|Directed by:||Bill Condon|
|Written by:||Bill Condon|
|Starring:||Jamie Foxx, Beyonce Knowles, Eddie Murphy, Danny Glover, Anika Noni Rose, Keith Robinson, Jennifer Hudson, Sharon Leal|
|Released:||January 18, 2007|
Is this an impeccably well put together film? Yes. Is it an interesting film? No. Perhaps I’ve been jaded by the hype. It’s been touted as the Oscar front-runner for almost a year. So whilst it deserves an above average grading (B+), I can’t help but focus on my feeling of disappointment. I expected more.
Before it became a movie, Dreamgirls was a Broadway musical. Directed by the late Michael Bennett, it debuted in 1981 and went on to win 6 Tony Awards. Academy Award winning writer Bill Condon (Gods And Monsters) has long been a fan of the show. After DreamWorks and Paramount secured the rights to the story, Condon adapted it for the big screen. Once you’ve seen it, you’ll understand the effort and passion that Condon has put into his pet project.

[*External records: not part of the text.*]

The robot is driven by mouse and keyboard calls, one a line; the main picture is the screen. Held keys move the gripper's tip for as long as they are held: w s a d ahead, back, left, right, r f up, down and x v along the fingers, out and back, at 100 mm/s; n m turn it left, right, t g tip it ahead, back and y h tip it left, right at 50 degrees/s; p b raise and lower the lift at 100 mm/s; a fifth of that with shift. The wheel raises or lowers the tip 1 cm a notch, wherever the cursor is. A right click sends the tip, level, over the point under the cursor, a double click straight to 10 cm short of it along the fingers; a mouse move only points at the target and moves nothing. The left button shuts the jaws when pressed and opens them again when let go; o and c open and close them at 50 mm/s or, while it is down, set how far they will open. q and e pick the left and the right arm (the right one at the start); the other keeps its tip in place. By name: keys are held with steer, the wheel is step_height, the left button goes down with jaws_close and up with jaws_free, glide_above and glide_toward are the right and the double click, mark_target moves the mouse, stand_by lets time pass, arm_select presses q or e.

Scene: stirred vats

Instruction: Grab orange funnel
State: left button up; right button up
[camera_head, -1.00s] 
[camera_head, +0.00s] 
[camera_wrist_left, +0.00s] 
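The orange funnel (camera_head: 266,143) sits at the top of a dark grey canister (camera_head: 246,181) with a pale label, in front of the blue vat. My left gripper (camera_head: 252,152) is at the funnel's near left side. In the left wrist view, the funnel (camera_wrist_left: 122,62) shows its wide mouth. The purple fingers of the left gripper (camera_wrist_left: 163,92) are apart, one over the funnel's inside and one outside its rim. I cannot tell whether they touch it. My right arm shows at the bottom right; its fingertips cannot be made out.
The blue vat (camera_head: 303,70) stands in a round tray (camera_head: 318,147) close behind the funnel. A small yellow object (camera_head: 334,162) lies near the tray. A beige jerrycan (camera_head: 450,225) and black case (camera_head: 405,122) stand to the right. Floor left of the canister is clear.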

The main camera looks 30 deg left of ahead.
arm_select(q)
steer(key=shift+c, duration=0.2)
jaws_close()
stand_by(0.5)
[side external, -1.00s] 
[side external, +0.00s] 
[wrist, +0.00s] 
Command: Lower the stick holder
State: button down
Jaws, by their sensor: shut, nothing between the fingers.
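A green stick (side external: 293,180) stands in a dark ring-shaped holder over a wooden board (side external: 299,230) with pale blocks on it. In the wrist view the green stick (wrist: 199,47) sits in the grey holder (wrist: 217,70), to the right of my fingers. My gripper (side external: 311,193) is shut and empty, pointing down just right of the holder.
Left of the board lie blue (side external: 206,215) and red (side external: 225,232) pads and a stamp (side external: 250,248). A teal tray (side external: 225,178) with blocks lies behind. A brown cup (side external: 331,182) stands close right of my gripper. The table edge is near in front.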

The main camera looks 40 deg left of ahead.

The story revolves around three African-American singers trying to break into the music business in the late 1960s. They are known as The Dreamettes and consist of Effie (Hudson), Deena (Knowles) and Lorrell (Rose). Their chance arrives when an ex-car salesman, Curtis (Foxx), hears their tune and wants to act as the group’s agent. He lands their first major gig, as a support act for popular artist James Early (Murphy), and the ball is rolling…
The film then moves into the 1970s. The Dreamettes (now known as The Dreams) make it to the big time but they also learn how ruthless the music industry can be. Friendships are betrayed and relationships are shattered. If you think it’s hard getting to the top, wait until you see how hard it is to stay there!
I wasn’t around in the era when great Hollywood musicals were produced every year. I am a fan however of modern day musicals such as Chicago and Moulin Rouge. I struggled to enjoy Dreamgirls as I didn’t find the songs particularly memorable. I’ve also seen this kind of story before (not done as a musical of course) and it didn’t offer any new insight. If I was around in the 1980s and saw the original stage version, perhaps I’d see it differently.
As difficult as it was to get excited about, I do have to praise writer-director Bill Condon. With pin-point editing, dazzling lighting and awesome cinematography, he’s made the film look as good it as possibly could. He uses the benefits of cinema (such as having multiple takes) and creates a visual feast that could not be achieved on stage.
I never thought I’d say this but an American Idol contestant is a chance at winning an Academy Award. In her first cinematic role, Jennifer Hudson plays Effie (Hudson) and does a terrific job. She is the pick of the cast and the highlight of the film for me was watching her fervently sing “And I Am Telling You I’m Not Going”. Hudson is currently the Oscar front runner for best supporting actress. Eddie Murphy and Danny Glover are also great in what must be their best roles in years.
Yes, there’s a lot to like about Dreamgirls but this wasn’t the memorable musical experience I anticipated.